The area of vegetation which obscured the area of vision had grown up in the dedicated right-of-way extending 47 feet from the west edge of the 64th Street pavement. The first 22 feet of the right-of-way were in Scottsdale, and the remaining 25 feet, including the stop sign, were in Phoenix.
In order to find the defendant cities liable, the plaintiff must prove the three elements of actionable negligence: 1) a duty owed to the plaintiff, 2) a breach thereof and 3) an injury proximately caused by the breach. Massengill v. Yuma County, 104 Ariz. 518, 456 P.2d 376 (1969). The defendants rightly contend that as a matter of law they owed no duty to the plaintiff.
Our Court of Appeals has held that in the absence of a statute, a highway authority is not liable for personal injuries because it has allowed the view of an intersection to be obscured by weeds or bushes which have grown up in a portion of the street or along its boundary. Hidalgo v. Cochise County, 13 Ariz. App. 27, 474 P.2d 34 (1970).
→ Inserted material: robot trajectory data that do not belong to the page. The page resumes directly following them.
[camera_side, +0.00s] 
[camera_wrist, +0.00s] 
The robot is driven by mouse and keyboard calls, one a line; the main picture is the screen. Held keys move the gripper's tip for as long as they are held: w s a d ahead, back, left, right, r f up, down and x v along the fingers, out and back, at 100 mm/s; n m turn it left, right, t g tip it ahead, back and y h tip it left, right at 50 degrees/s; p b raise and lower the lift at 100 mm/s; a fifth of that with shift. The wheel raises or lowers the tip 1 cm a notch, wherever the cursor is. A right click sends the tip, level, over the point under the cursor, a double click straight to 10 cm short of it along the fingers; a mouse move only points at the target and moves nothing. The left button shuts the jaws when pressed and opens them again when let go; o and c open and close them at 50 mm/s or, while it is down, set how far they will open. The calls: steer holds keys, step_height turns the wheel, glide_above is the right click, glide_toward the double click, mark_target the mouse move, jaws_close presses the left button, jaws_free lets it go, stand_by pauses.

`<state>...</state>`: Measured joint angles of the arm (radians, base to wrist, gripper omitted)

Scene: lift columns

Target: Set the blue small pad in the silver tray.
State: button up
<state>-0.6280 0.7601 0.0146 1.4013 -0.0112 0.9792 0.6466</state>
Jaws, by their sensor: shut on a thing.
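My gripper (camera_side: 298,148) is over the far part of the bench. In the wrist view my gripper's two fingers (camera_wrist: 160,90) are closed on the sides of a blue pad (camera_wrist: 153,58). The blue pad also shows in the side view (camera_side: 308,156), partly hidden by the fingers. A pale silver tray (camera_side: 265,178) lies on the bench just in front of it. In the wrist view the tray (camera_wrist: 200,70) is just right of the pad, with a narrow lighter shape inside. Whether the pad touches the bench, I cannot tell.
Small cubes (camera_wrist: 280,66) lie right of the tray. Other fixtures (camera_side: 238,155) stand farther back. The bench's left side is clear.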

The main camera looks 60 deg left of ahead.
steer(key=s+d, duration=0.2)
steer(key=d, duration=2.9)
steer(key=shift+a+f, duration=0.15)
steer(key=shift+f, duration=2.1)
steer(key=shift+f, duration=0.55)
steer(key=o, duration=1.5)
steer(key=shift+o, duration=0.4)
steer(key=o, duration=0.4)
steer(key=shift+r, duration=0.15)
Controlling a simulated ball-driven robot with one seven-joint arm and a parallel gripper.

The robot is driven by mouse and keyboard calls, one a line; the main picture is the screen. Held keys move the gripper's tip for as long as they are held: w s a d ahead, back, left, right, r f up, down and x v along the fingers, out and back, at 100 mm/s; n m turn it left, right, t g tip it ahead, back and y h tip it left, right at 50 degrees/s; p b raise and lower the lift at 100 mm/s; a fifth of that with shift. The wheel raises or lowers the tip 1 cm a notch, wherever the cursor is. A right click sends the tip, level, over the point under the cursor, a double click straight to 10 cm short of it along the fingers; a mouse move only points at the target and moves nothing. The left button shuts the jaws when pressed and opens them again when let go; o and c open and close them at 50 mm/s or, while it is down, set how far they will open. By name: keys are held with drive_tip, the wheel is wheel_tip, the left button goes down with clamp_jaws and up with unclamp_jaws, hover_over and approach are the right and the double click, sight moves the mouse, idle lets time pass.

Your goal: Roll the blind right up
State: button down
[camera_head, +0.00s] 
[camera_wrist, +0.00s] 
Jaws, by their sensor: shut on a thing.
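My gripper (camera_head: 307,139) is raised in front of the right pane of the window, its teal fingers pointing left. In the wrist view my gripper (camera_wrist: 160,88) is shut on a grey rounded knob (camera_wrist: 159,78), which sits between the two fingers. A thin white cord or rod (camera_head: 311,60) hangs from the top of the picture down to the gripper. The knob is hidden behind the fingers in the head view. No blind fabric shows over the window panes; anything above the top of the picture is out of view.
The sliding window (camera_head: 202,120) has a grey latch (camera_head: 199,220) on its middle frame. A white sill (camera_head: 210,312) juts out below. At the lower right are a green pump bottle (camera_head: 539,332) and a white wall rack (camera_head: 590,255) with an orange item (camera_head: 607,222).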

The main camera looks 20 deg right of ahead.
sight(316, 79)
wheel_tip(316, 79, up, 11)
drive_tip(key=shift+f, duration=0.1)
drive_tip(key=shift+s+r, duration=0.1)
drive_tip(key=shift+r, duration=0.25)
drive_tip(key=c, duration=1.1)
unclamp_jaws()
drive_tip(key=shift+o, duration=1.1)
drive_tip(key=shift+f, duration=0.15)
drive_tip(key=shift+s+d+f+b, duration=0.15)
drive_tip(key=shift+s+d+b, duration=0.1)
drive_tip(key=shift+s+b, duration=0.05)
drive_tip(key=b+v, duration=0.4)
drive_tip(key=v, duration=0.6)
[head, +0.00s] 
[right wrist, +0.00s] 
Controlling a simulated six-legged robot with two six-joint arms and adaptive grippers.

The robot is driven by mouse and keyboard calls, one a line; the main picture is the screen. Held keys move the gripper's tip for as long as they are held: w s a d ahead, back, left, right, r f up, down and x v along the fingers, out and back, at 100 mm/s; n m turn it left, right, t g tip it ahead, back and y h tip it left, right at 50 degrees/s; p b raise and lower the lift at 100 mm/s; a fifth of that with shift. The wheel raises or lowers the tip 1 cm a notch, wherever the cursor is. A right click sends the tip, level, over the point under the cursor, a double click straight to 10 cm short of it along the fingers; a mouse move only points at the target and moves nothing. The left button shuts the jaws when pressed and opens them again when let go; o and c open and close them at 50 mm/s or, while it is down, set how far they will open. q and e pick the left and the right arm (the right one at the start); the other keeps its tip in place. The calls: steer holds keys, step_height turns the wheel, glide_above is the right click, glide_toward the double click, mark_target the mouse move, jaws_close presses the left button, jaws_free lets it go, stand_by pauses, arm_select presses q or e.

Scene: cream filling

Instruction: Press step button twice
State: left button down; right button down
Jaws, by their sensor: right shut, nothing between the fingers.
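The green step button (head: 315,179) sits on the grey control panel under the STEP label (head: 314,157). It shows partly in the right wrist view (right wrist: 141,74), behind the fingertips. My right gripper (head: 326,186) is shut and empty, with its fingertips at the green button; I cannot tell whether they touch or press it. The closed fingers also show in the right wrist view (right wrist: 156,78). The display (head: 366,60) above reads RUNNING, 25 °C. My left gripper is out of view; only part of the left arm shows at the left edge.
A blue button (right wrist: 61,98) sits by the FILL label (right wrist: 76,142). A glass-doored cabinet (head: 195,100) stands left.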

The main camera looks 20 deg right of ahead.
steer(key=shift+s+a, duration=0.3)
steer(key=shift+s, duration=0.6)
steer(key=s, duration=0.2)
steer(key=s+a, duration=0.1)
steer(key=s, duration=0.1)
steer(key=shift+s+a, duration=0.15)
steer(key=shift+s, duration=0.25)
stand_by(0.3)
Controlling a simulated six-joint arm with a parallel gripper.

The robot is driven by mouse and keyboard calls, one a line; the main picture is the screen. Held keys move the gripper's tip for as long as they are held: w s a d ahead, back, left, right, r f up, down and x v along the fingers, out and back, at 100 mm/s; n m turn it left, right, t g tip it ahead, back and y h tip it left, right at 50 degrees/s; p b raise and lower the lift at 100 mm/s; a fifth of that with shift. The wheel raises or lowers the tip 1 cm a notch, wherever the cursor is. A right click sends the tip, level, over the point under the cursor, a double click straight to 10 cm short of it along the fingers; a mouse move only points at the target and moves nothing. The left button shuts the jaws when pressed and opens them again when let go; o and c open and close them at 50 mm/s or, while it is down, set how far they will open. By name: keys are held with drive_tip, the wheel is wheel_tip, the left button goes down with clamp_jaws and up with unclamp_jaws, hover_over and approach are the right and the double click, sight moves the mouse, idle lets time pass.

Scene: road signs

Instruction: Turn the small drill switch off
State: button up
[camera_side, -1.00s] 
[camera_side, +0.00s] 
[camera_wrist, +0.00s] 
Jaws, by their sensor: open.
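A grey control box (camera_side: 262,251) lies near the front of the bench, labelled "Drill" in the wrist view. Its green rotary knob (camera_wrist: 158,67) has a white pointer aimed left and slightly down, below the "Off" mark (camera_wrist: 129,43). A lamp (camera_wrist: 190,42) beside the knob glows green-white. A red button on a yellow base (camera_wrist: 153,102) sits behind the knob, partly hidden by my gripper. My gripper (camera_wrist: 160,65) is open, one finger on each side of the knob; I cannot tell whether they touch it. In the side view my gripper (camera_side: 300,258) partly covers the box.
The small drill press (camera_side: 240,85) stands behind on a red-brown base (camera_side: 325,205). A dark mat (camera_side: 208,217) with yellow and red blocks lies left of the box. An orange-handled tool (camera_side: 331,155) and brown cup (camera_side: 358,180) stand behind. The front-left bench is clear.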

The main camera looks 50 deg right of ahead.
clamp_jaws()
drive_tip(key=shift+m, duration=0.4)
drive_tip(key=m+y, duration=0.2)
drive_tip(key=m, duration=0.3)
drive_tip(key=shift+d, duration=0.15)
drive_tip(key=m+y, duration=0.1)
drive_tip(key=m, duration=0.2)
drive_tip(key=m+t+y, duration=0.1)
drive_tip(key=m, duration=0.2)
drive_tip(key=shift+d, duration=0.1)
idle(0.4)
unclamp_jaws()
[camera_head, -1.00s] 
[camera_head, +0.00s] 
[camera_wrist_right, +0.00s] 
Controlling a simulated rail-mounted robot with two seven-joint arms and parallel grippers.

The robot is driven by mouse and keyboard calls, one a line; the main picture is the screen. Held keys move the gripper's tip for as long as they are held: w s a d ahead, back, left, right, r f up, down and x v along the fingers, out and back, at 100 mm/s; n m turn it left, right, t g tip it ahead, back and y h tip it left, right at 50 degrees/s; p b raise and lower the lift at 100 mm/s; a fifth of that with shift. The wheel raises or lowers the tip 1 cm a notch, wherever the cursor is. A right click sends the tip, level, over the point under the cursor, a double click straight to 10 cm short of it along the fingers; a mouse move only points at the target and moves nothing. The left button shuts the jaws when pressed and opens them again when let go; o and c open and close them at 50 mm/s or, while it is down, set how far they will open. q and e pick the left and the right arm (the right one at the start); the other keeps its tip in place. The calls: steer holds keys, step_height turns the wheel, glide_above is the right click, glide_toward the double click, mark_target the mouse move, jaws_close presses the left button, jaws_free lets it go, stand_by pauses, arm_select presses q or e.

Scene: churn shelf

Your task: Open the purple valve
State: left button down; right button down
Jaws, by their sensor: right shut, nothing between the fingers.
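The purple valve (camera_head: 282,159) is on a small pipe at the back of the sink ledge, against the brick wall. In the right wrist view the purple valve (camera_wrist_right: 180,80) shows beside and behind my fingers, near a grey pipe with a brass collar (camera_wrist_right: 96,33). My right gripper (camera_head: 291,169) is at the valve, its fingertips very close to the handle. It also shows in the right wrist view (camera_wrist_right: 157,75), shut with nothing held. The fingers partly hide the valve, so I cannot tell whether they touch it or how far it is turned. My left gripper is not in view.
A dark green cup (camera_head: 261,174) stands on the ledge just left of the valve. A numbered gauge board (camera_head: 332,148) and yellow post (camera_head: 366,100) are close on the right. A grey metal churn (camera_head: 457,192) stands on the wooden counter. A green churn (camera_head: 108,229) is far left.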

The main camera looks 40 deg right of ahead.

See also Slavin v. City of Tucson, 17 Ariz. App. 16, 495 P.2d 141 (1972). This is the rule in the majority of jurisdictions which have dealt with the question. 39 Am.Jur.2d Highways § 462; Anno. 42 *108 A.L.R.2d 817. See also Blashfield, Automobile Law and Practice, § 163.13.
The plaintiff has not cited any statute upon which such a duty can be predicated. Instead he relies upon ordinances enacted by the respective cities.[*] These do not purport to regulate the natural vegetation growing in publicly owned rights-of-way, but only the planted vegetation growing on private land. These ordinances impose no duty on the defendant cities with respect to rights-of-way.
The question of whether a highway authority should be obligated to expend public funds to maintain an unobstructed view at intersections is one properly addressed to the legislature. It having been established as a matter of law that the defendant cities owed no duty to the plaintiff, granting the motion for summary judgment was proper.
CAMERON, C.J., and STRUCKMEYER, V.C.J., concur.NOTES
[*] Phoenix City Code, Ch. 31, Art. I, § 31-13; City of Scottsdale Ord. 403, Art. 4, § 2.